STORED DATA:
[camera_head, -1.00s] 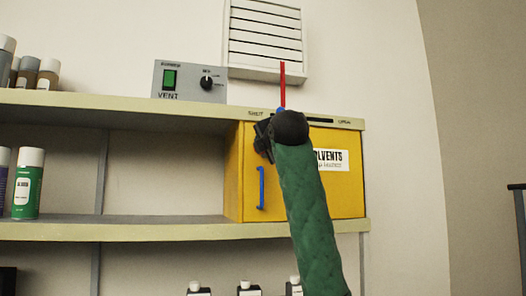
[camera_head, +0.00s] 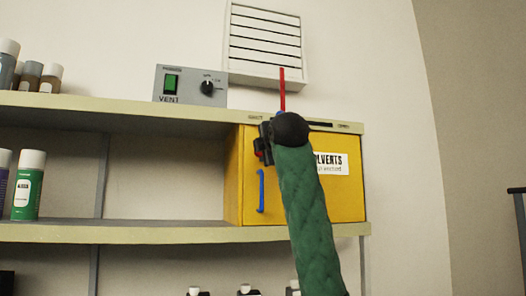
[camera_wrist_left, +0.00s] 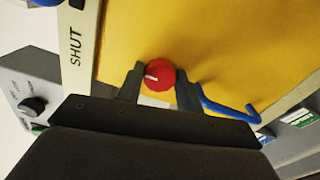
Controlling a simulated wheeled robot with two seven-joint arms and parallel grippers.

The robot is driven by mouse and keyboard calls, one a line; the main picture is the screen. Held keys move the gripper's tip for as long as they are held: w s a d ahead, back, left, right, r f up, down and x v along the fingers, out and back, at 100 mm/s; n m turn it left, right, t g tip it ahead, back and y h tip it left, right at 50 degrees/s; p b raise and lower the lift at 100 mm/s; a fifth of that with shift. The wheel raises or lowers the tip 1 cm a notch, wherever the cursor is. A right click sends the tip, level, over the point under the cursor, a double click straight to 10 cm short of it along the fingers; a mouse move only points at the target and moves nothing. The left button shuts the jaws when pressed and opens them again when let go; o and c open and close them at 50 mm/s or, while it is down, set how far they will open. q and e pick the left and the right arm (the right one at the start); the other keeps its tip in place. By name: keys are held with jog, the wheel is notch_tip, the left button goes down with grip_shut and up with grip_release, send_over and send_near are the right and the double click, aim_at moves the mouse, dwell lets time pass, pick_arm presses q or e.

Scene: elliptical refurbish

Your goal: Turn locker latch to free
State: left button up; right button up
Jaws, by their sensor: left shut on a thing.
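The yellow locker (camera_head: 340,198) sits on the shelf with a blue handle (camera_head: 261,190) on its front. Its latch is a round red knob (camera_wrist_left: 160,77) with a white mark, which points to the left in the left wrist view. My left gripper (camera_head: 262,143) is at the upper left of the locker front. In the left wrist view its two fingers (camera_wrist_left: 160,84) are on either side of the red knob, shut on it. In the head view my arm and gripper hide most of the knob. My right gripper is not in view.
A red upright lever (camera_head: 282,88) stands at the slotted upper shelf edge, close above my gripper. A grey vent box (camera_head: 190,86) is on the upper shelf (camera_head: 120,108). Spray cans (camera_head: 28,186) stand at left. A wall grille (camera_head: 265,45) is above.

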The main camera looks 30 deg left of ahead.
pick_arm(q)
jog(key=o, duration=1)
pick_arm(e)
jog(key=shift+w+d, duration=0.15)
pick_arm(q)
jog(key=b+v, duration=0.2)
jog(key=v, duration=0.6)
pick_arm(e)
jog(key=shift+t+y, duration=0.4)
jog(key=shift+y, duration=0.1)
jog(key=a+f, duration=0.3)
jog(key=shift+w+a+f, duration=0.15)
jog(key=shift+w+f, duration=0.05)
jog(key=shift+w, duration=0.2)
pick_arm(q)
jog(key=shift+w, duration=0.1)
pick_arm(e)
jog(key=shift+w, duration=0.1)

TASK PROMPT: Write out every line above exactly as it is, leaving out the pictures.

RESPONSE TO THIS TASK:
[camera_head, -1.00s] 
[camera_head, +0.00s] 
[camera_wrist_left, +0.00s] 
Controlling a simulated wheeled robot with two seven-joint arms and parallel grippers.

The robot is driven by mouse and keyboard calls, one a line; the main picture is the screen. Held keys move the gripper's tip for as long as they are held: w s a d ahead, back, left, right, r f up, down and x v along the fingers, out and back, at 100 mm/s; n m turn it left, right, t g tip it ahead, back and y h tip it left, right at 50 degrees/s; p b raise and lower the lift at 100 mm/s; a fifth of that with shift. The wheel raises or lowers the tip 1 cm a notch, wherever the cursor is. A right click sends the tip, level, over the point under the cursor, a double click straight to 10 cm short of it along the fingers; a mouse move only points at the target and moves nothing. The left button shuts the jaws when pressed and opens them again when let go; o and c open and close them at 50 mm/s or, while it is down, set how far they will open. q and e pick the left and the right arm (the right one at the start); the other keeps its tip in place. By name: keys are held with jog, the wheel is notch_tip, the left button goes down with grip_shut and up with grip_release, send_over and send_near are the right and the double click, aim_at moves the mouse, dwell lets time pass, pick_arm presses q or e.

Scene: elliptical refurbish

Your goal: Turn locker latch to free
State: left button up; right button up
Jaws, by their sensor: left shut on a thing.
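The yellow locker (camera_head: 340,198) sits on the shelf with a blue handle (camera_head: 261,190) on its front. Its latch is a round red knob (camera_wrist_left: 160,77) with a white mark, which points to the left in the left wrist view. My left gripper (camera_head: 262,143) is at the upper left of the locker front. In the left wrist view its two fingers (camera_wrist_left: 160,84) are on either side of the red knob, shut on it. In the head view my arm and gripper hide most of the knob. My right gripper is not in view.
A red upright lever (camera_head: 282,88) stands at the slotted upper shelf edge, close above my gripper. A grey vent box (camera_head: 190,86) is on the upper shelf (camera_head: 120,108). Spray cans (camera_head: 28,186) stand at left. A wall grille (camera_head: 265,45) is above.

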The main camera looks 30 deg left of ahead.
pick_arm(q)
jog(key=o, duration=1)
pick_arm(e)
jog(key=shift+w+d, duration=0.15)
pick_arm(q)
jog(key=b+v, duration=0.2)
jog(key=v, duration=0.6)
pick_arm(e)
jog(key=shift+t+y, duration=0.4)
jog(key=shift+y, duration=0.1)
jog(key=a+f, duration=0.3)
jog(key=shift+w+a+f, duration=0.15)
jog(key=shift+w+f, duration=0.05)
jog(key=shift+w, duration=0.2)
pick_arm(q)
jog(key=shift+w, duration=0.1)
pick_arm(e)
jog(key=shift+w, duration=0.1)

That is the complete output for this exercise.